Seoul's oldest and largest fish market – a city landmark and tourist hot spot – is fighting a move to a futuristic, half-billion-dollar facility. Vendors are insisting they prefer the sprawling, run-down site they’ve called home for 45 years.
The dispute mirrors others in the vibrant South Korean capital, where design upgrades of some traditional locations and neighbourhoods are being fiercely resisted.
Nestled between densely packed high-rises in the southern part of the city, Noryangjin Wholesale Fisheries Market is a 24-hour sensory overload that sells pretty much every seafood imaginable, much of it still alive.
Suhyup, the corporation that manages the market, wants it moved into a shiny, steel-and-glass, state-of-the-art facility it built next door – in the shape of a dolphin – at significant expense.
The management argues that the current site is outdated, inefficient and structurally dangerous, while the vendors say the stalls they’re being offered in the new building are too small and over-priced.
Moving would “completely scrap the Noryangjin brand”, says Lee Seung-Ki, who represents a vendors’ committee pushing for the refurbishment of the current site.

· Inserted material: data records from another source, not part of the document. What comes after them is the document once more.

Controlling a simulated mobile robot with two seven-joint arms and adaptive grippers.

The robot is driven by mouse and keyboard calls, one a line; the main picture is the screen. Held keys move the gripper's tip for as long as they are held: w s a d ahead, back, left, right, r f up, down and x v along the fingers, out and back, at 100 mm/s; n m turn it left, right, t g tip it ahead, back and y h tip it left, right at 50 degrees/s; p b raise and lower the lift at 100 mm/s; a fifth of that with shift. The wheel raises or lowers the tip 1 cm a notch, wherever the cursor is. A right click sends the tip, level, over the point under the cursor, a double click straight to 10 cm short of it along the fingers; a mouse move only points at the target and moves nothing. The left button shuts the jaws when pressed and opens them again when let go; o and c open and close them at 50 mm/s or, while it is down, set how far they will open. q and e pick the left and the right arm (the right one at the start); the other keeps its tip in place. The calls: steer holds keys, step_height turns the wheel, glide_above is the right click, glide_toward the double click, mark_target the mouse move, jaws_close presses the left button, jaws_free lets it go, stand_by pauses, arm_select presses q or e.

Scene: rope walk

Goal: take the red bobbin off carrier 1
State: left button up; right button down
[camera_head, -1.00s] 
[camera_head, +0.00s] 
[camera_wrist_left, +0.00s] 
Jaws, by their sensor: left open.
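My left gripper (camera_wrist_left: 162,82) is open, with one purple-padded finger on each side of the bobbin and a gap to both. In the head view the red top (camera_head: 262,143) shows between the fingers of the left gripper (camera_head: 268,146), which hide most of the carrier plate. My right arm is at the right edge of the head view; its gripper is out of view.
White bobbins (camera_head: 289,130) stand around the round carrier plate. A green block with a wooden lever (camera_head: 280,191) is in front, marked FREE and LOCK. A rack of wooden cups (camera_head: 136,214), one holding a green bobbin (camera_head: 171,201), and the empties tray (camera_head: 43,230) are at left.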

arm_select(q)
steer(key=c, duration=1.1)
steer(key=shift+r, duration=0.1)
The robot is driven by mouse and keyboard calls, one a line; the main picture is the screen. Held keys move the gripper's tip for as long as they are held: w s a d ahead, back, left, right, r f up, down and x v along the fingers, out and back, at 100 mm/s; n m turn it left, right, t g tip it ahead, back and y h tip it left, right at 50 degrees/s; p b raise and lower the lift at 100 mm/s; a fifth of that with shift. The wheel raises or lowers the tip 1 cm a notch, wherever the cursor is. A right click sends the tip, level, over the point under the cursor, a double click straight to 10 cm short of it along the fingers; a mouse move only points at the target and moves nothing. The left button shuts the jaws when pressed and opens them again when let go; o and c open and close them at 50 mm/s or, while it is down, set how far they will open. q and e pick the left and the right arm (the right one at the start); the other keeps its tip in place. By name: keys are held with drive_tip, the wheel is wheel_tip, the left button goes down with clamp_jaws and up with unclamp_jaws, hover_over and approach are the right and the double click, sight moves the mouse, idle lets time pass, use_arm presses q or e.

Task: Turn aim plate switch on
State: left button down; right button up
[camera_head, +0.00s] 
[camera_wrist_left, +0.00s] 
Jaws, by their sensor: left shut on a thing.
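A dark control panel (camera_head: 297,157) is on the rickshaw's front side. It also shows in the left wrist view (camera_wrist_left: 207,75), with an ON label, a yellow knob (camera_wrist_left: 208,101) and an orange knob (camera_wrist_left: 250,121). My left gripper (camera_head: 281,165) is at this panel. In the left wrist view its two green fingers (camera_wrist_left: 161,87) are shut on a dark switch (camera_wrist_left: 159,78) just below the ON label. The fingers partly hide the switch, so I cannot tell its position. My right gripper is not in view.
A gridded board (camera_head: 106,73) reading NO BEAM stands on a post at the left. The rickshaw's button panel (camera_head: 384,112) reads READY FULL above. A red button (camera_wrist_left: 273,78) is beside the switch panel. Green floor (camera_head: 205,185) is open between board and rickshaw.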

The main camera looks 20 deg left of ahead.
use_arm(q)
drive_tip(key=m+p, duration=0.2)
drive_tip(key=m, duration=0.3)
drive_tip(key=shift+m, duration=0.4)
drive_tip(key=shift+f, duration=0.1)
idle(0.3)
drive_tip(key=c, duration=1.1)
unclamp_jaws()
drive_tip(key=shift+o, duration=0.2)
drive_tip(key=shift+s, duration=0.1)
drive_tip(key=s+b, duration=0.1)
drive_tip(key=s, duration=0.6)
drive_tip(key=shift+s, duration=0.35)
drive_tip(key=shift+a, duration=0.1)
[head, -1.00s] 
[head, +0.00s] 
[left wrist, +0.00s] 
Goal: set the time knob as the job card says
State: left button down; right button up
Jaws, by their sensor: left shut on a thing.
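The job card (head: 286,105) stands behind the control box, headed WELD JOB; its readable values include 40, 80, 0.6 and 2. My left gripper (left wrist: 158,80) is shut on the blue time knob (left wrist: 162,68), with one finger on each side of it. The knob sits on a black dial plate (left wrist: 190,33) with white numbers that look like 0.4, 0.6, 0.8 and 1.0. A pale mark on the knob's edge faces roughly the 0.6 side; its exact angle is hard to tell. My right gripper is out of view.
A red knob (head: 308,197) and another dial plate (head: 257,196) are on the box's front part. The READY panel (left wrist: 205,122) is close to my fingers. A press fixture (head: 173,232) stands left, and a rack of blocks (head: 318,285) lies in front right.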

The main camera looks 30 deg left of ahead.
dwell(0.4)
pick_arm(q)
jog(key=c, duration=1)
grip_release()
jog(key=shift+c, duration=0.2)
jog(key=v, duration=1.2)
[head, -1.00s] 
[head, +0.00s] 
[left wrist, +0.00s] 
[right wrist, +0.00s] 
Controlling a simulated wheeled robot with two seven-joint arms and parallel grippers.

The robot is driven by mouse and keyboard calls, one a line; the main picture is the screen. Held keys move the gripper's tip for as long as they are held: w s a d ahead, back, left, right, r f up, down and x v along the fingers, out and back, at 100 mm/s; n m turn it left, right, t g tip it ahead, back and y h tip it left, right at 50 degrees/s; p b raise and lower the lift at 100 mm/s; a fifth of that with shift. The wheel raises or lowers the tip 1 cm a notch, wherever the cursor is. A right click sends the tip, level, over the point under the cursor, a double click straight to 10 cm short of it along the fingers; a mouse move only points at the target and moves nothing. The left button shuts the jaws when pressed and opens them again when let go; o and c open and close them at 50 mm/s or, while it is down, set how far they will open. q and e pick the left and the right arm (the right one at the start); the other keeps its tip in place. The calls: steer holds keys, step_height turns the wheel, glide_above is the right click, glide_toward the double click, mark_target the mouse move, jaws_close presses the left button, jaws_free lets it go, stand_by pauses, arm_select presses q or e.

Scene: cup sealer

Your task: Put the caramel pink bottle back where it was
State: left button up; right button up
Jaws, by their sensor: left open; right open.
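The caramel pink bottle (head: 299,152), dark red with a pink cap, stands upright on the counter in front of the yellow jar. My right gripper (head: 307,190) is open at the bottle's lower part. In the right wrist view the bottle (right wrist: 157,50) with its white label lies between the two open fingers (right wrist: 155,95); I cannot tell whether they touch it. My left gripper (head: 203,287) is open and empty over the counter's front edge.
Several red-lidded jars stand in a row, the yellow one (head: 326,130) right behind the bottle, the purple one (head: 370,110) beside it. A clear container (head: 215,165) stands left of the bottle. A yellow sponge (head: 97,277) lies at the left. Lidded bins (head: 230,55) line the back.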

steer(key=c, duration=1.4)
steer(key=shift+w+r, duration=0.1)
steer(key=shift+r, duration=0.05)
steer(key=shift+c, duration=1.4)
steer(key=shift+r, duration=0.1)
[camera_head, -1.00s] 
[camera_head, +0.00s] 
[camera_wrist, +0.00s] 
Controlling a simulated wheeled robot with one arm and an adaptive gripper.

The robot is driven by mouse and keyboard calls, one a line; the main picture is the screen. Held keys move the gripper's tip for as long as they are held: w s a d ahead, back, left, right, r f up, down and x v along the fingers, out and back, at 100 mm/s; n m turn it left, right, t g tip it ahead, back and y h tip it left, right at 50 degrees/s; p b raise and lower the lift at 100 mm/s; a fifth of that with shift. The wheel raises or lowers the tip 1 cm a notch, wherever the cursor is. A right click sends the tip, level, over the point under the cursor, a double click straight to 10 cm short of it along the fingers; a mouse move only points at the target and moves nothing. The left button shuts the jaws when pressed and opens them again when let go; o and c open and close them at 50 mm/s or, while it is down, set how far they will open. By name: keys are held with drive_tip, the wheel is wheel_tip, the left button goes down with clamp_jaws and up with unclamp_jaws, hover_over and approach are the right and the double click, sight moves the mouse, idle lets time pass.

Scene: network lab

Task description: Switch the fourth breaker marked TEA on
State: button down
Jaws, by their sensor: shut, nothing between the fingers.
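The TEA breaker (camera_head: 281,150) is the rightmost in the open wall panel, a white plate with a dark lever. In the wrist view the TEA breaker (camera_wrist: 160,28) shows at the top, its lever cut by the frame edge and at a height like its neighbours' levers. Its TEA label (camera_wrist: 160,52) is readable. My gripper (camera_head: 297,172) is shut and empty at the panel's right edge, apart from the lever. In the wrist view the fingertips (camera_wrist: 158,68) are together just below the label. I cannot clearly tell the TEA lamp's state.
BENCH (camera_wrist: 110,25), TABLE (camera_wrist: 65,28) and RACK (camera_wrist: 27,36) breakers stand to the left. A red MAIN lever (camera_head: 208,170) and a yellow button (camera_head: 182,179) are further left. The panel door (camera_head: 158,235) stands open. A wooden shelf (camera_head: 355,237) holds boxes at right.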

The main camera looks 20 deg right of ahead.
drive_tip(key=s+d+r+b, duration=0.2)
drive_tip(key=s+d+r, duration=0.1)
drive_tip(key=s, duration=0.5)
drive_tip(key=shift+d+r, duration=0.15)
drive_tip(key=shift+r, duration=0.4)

The plans echo the situation in Tokyo, home to the famed Tsukiji market – the world’s biggest fish emporium, which authorities are planning to move to a new, more modern facility this year at an estimated cost of US$3.8 billion (Bt136 billion). 
Advocates say the new site, which is 40 per cent larger, with state-of-the-art refrigeration, will give the popular tourist draw a badly needed technological update, but some vendors feel they’re being shunted away from a prime location.
Noryangjin snoozes but never sleeps, with some sort of wholesale or retail activity going on round the clock. In the main retail section, banks of fish tanks, swarming with bream, halibut, skate, giant crab and octopus, form water-slicked corridors that stretch into the far distance.
Vendors dressed in bloodstained aprons and rubber boots engage in noisy competition for customers who range from home shoppers to high-end city restaurants.
“Noryangjin is my life,” says 73-year-old Baek Kyung-Boo, who’s been selling shellfish in the market with his wife ever since it opened in its current location in 1971. 
Baek’s average day starts at 3.30am, when he attends the fiercely competitive wholesale auction to pick up his daily stock. “I spend up to 15 hours a day here,” he says as a motorbike zips by carrying a precarious stack of boxes full of fish. 
The 66,000-square-metre market has been operating 24/7 since South Korea lifted a |nighttime curfew in 1982, and serves 30,000 customers a day.
It’s become a cultural landmark that attracts hundreds of tourists – many to sample a local delicacy of still-wriggling octopus cut up live and slathered in sesame oil.
Vendors opposed to the move fear the market will lose its identity and the sights, sounds, smells and general chaos that make it both authentic and unique. But the management is insistent.
“The current building is over 40 years old,” said Suhyup official Kim Duck-Ho. “Many parts of it are corroding and it’s dangerous for both the vendors and customers.”
The new complex could hardly be more different. Along with the fish market, it will house glitzy restaurants with a spectacular river view and terrace cafes that will stage live concerts.
It’s been ready to welcome new tenants since October, but four months in it’s still a ghost structure, with only the parking lot and underground refrigeration system in use. 
Suhyup drafted the relocation plan in the early 2000s and insists it had settled all issues – including rents and stall space – over 23 rounds of negotiations. But the vendors’ committee and others are still refusing to shift.
The dispute has come to a head with the management organising what it insists is a final draw for the 681 stalls in the new building.
“We are encouraging the vendors to take part in the draw,” says Kim. “If they don’t, we will understand it as a contract termination and recruit new tenants.” 
The management says it can’t afford to wait any longer, given the expense of operating two buildings, and plans to complete the relocation by March 15.
But the opposition is not backing down, with protests being staged in the market twice a week. The vendors don red vests bearing the slogan “Fight in solidarity” and march through the stalls.
“Once we move, it will be our home for another 100 years. Noryangjin cannot lose its colour,” says Baek Kyung-Boo.